* _Dataset extract_

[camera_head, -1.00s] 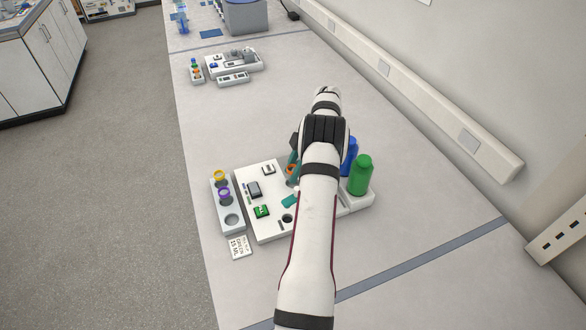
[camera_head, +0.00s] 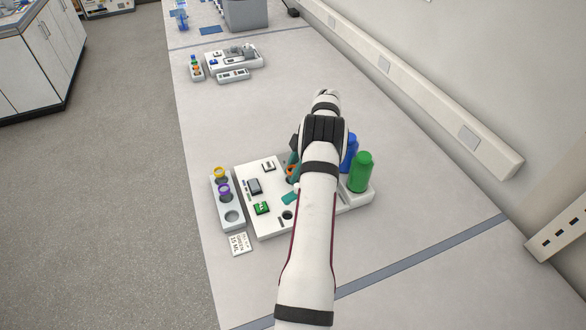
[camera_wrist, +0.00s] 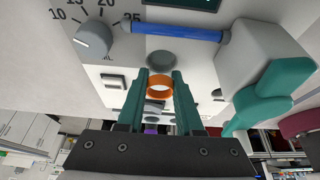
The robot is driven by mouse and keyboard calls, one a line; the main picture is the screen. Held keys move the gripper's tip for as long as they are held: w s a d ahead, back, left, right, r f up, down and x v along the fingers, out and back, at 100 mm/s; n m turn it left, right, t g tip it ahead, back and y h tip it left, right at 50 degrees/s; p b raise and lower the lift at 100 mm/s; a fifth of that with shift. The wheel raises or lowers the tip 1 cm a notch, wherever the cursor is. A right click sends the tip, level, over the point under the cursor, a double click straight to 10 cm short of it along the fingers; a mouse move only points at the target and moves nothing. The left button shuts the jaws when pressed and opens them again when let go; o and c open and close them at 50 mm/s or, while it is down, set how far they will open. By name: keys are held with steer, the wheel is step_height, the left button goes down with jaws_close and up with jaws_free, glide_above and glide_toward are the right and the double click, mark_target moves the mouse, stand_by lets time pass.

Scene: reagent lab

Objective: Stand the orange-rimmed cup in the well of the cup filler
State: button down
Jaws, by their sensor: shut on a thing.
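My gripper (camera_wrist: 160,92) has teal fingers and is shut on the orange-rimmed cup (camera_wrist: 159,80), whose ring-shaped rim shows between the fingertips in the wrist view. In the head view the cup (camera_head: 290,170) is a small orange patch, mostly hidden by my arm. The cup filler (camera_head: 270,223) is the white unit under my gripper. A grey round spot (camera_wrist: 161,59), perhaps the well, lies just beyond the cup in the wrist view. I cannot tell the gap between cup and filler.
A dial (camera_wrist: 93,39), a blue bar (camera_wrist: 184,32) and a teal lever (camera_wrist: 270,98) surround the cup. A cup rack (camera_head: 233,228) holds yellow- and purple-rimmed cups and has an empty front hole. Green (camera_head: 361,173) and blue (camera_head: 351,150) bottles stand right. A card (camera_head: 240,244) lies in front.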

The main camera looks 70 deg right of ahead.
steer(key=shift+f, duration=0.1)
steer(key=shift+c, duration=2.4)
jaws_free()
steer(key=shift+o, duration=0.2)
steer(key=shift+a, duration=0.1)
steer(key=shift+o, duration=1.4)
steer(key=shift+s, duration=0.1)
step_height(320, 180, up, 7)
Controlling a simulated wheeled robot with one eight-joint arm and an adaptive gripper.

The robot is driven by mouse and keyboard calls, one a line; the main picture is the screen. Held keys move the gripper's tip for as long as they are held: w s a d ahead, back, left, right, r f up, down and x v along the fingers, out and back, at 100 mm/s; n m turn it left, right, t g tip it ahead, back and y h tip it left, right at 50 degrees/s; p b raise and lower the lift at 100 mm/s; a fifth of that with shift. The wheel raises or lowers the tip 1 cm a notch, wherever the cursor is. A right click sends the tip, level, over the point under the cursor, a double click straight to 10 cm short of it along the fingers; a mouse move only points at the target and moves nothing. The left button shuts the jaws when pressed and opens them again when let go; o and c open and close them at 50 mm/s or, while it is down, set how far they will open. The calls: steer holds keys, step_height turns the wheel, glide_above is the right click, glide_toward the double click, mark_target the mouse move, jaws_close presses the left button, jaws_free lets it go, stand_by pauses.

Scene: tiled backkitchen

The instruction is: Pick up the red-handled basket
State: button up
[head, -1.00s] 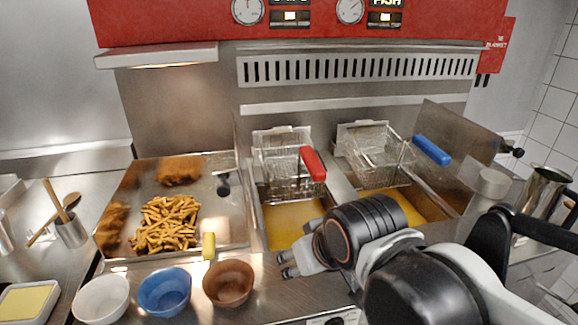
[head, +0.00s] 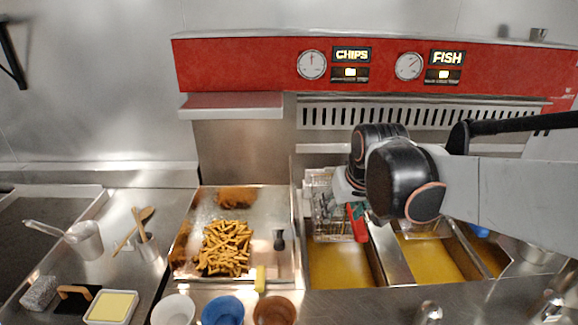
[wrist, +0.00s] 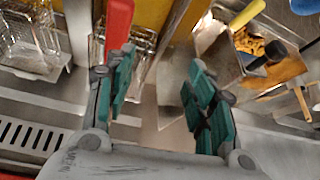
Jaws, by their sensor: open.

* _Problem details_
Keep the pictures out of the copy and write out the data exactly as it stands.

* _Answer to this exercise_
[camera_head, -1.00s] 
[camera_head, +0.00s] 
[camera_wrist, +0.00s] 
The robot is driven by mouse and keyboard calls, one a line; the main picture is the screen. Held keys move the gripper's tip for as long as they are held: w s a d ahead, back, left, right, r f up, down and x v along the fingers, out and back, at 100 mm/s; n m turn it left, right, t g tip it ahead, back and y h tip it left, right at 50 degrees/s; p b raise and lower the lift at 100 mm/s; a fifth of that with shift. The wheel raises or lowers the tip 1 cm a notch, wherever the cursor is. A right click sends the tip, level, over the point under the cursor, a double click straight to 10 cm short of it along the fingers; a mouse move only points at the target and moves nothing. The left button shuts the jaws when pressed and opens them again when let go; o and c open and close them at 50 mm/s or, while it is down, set how far they will open. By name: keys are held with steer, the wheel is step_height, the left button goes down with jaws_close and up with jaws_free, glide_above and glide_toward are the right and the double click, mark_target moves the mouse, stand_by lets time pass.

Scene: reagent lab

Objective: Stand the orange-rimmed cup in the well of the cup filler
State: button down
Jaws, by their sensor: shut on a thing.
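My gripper (camera_wrist: 160,92) has teal fingers and is shut on the orange-rimmed cup (camera_wrist: 159,80), whose ring-shaped rim shows between the fingertips in the wrist view. In the head view the cup (camera_head: 290,170) is a small orange patch, mostly hidden by my arm. The cup filler (camera_head: 270,223) is the white unit under my gripper. A grey round spot (camera_wrist: 161,59), perhaps the well, lies just beyond the cup in the wrist view. I cannot tell the gap between cup and filler.
A dial (camera_wrist: 93,39), a blue bar (camera_wrist: 184,32) and a teal lever (camera_wrist: 270,98) surround the cup. A cup rack (camera_head: 233,228) holds yellow- and purple-rimmed cups and has an empty front hole. Green (camera_head: 361,173) and blue (camera_head: 351,150) bottles stand right. A card (camera_head: 240,244) lies in front.

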The main camera looks 70 deg right of ahead.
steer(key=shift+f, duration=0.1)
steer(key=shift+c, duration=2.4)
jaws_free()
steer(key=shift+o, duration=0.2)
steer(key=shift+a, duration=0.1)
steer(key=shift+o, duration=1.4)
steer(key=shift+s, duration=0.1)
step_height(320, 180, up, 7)
Controlling a simulated wheeled robot with one eight-joint arm and an adaptive gripper.

The robot is driven by mouse and keyboard calls, one a line; the main picture is the screen. Held keys move the gripper's tip for as long as they are held: w s a d ahead, back, left, right, r f up, down and x v along the fingers, out and back, at 100 mm/s; n m turn it left, right, t g tip it ahead, back and y h tip it left, right at 50 degrees/s; p b raise and lower the lift at 100 mm/s; a fifth of that with shift. The wheel raises or lowers the tip 1 cm a notch, wherever the cursor is. A right click sends the tip, level, over the point under the cursor, a double click straight to 10 cm short of it along the fingers; a mouse move only points at the target and moves nothing. The left button shuts the jaws when pressed and opens them again when let go; o and c open and close them at 50 mm/s or, while it is down, set how far they will open. The calls: steer holds keys, step_height turns the wheel, glide_above is the right click, glide_toward the double click, mark_target the mouse move, jaws_close presses the left button, jaws_free lets it go, stand_by pauses.

Scene: tiled backkitchen

The instruction is: Pick up the red-handled basket
State: button up
[head, -1.00s] 
[head, +0.00s] 
[wrist, +0.00s] 
Jaws, by their sensor: open.

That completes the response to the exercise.